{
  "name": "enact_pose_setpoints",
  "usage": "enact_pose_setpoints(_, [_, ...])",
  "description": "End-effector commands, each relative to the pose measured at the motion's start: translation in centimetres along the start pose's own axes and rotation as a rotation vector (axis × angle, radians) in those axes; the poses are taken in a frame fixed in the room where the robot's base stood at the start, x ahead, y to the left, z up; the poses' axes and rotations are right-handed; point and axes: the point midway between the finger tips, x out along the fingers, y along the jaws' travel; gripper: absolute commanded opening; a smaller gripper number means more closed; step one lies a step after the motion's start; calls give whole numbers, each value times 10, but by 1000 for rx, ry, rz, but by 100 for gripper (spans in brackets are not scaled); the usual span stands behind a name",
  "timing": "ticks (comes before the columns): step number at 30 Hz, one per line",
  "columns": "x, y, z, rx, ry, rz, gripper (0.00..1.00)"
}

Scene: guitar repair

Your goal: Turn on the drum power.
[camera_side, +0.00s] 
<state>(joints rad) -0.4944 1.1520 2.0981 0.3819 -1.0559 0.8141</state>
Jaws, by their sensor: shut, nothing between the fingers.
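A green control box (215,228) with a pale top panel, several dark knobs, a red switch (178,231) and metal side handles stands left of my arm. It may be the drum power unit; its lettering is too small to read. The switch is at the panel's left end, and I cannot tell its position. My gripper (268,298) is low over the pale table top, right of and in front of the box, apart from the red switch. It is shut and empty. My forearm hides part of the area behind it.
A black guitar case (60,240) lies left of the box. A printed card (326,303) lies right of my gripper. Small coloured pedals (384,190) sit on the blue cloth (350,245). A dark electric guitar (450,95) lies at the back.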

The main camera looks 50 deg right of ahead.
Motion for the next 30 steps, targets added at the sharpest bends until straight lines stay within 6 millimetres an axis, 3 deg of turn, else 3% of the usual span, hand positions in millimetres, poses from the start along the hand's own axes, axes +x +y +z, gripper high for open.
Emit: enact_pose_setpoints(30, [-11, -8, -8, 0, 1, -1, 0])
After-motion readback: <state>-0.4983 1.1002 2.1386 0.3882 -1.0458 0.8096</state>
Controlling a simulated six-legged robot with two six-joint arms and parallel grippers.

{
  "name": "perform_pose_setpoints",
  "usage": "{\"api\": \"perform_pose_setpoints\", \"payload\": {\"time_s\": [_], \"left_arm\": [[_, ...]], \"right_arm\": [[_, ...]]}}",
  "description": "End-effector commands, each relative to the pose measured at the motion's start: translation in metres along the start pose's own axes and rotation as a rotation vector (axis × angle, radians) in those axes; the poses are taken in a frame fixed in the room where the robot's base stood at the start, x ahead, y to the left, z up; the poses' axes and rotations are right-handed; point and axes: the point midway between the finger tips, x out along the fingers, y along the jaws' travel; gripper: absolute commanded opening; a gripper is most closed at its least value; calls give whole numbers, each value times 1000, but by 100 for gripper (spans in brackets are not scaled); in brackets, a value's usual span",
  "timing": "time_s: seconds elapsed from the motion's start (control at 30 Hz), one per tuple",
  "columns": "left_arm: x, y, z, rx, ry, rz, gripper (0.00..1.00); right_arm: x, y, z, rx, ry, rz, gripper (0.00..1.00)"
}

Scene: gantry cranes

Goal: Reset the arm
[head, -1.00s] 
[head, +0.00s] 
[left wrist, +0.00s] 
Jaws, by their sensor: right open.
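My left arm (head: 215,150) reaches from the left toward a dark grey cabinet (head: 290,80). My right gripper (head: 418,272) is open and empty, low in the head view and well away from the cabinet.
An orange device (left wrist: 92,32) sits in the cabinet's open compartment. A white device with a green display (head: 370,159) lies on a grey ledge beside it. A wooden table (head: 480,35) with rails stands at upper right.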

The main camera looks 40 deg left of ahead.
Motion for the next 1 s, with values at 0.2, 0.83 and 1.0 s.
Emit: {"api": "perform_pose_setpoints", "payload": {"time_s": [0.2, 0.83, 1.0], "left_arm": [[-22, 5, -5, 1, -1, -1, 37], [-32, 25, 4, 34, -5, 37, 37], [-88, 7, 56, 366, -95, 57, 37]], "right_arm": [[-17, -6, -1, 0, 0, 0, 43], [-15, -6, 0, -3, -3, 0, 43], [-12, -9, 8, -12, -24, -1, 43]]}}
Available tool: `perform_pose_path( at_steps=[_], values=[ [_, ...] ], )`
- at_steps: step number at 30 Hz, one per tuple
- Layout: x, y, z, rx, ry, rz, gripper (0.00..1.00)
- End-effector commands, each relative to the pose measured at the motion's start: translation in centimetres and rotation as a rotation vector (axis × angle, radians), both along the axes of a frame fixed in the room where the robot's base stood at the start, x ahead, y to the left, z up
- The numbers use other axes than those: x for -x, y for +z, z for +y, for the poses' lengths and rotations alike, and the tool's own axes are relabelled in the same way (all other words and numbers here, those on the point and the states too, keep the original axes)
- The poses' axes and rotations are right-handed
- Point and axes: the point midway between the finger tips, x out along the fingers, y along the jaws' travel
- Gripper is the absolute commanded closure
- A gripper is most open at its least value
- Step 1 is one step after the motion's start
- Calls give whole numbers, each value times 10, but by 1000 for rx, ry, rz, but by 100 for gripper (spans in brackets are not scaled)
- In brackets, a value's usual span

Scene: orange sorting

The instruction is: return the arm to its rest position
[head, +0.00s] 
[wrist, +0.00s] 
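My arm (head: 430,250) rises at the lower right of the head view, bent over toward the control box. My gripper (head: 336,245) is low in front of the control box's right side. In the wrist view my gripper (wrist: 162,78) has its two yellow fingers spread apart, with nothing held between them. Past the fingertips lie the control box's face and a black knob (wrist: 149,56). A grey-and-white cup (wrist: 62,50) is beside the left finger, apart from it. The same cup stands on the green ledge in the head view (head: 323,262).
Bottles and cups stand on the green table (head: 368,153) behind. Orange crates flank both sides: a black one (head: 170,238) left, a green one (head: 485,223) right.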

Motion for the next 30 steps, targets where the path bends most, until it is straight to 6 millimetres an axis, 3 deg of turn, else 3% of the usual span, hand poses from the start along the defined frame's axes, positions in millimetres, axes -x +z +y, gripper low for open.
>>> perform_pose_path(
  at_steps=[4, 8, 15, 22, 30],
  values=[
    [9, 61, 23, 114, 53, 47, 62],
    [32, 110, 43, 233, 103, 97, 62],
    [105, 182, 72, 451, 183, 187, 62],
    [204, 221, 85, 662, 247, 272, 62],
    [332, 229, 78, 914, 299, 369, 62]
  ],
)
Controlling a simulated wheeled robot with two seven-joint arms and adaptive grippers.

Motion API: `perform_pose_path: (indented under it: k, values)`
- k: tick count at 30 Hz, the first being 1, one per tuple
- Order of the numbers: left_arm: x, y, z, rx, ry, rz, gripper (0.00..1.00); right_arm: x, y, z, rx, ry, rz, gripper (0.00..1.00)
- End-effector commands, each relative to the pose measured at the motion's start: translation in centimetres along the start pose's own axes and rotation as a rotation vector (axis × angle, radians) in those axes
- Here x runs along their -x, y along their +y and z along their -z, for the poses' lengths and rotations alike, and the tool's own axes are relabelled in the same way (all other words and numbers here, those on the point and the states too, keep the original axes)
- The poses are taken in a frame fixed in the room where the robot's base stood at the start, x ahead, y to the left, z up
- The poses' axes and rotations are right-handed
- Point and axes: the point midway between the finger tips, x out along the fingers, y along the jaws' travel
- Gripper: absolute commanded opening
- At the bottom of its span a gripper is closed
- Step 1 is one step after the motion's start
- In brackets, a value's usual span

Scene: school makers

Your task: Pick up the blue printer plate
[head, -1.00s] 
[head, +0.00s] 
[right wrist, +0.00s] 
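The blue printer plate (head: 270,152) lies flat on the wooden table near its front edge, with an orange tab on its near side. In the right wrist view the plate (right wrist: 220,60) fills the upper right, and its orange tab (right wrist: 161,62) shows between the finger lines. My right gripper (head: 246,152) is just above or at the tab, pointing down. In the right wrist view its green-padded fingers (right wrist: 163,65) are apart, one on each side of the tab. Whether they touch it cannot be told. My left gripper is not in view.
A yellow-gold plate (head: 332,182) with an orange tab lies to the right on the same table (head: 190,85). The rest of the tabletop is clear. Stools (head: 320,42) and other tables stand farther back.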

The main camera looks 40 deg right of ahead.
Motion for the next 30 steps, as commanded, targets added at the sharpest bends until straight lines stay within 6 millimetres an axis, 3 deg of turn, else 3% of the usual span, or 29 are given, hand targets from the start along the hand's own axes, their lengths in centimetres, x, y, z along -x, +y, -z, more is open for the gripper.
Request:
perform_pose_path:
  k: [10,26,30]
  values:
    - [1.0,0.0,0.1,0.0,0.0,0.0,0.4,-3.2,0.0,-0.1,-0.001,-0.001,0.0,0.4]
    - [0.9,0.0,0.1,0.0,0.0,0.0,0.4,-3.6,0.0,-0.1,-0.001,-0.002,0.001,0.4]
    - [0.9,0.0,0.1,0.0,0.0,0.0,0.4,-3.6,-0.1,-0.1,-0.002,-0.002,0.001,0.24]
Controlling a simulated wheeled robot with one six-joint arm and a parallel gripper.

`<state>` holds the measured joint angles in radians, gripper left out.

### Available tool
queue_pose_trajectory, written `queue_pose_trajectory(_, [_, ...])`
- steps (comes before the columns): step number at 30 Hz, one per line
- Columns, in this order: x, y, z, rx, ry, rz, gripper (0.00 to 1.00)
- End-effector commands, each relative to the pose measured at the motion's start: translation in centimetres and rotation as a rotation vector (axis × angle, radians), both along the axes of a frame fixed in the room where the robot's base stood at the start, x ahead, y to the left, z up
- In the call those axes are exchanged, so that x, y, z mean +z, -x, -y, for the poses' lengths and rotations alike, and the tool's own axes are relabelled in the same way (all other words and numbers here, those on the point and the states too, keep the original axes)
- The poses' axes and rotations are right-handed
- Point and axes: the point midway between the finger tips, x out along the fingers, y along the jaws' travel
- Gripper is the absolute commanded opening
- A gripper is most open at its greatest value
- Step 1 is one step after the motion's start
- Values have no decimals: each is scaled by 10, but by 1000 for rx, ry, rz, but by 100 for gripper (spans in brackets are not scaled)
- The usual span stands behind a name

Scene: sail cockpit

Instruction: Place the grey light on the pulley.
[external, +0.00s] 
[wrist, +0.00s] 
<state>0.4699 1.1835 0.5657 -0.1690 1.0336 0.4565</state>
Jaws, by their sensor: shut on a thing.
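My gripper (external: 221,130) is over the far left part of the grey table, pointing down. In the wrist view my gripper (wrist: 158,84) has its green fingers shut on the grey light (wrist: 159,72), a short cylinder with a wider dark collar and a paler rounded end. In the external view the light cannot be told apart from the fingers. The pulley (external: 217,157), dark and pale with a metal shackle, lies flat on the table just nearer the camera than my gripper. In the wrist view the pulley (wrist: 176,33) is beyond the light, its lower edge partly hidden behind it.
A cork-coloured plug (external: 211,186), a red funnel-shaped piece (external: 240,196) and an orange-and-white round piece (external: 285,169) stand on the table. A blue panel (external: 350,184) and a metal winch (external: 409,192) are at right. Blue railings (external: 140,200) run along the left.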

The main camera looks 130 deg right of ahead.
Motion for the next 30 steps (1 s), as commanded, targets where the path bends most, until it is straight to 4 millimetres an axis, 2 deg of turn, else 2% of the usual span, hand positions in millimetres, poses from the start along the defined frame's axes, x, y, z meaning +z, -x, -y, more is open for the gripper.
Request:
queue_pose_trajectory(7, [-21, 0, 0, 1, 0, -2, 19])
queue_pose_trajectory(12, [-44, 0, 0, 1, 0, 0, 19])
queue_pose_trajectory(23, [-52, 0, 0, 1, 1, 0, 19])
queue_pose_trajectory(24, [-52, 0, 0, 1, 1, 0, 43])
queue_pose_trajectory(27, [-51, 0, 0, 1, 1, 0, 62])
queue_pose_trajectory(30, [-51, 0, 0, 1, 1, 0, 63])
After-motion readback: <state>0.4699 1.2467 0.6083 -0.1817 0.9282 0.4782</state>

---------------

Each line from the one holding "[right wrist, +0.00s]" to the one holding "Motion for the next 30 steps, as", those two included, is to be transcribed exactly, and no other line.

[right wrist, +0.00s] 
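The blue printer plate (head: 270,152) lies flat on the wooden table near its front edge, with an orange tab on its near side. In the right wrist view the plate (right wrist: 220,60) fills the upper right, and its orange tab (right wrist: 161,62) shows between the finger lines. My right gripper (head: 246,152) is just above or at the tab, pointing down. In the right wrist view its green-padded fingers (right wrist: 163,65) are apart, one on each side of the tab. Whether they touch it cannot be told. My left gripper is not in view.
A yellow-gold plate (head: 332,182) with an orange tab lies to the right on the same table (head: 190,85). The rest of the tabletop is clear. Stools (head: 320,42) and other tables stand farther back.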

The main camera looks 40 deg right of ahead.
Motion for the next 30 steps, as commanded, targets added at the sharpest bends until straight lines stay within 6 millimetres an axis, 3 deg of turn, else 3% of the usual span, or 29 are given, hand targets from the start along the hand's own axes, their lengths in centimetres, x, y, z along -x, +y, -z, more is open for the gripper.

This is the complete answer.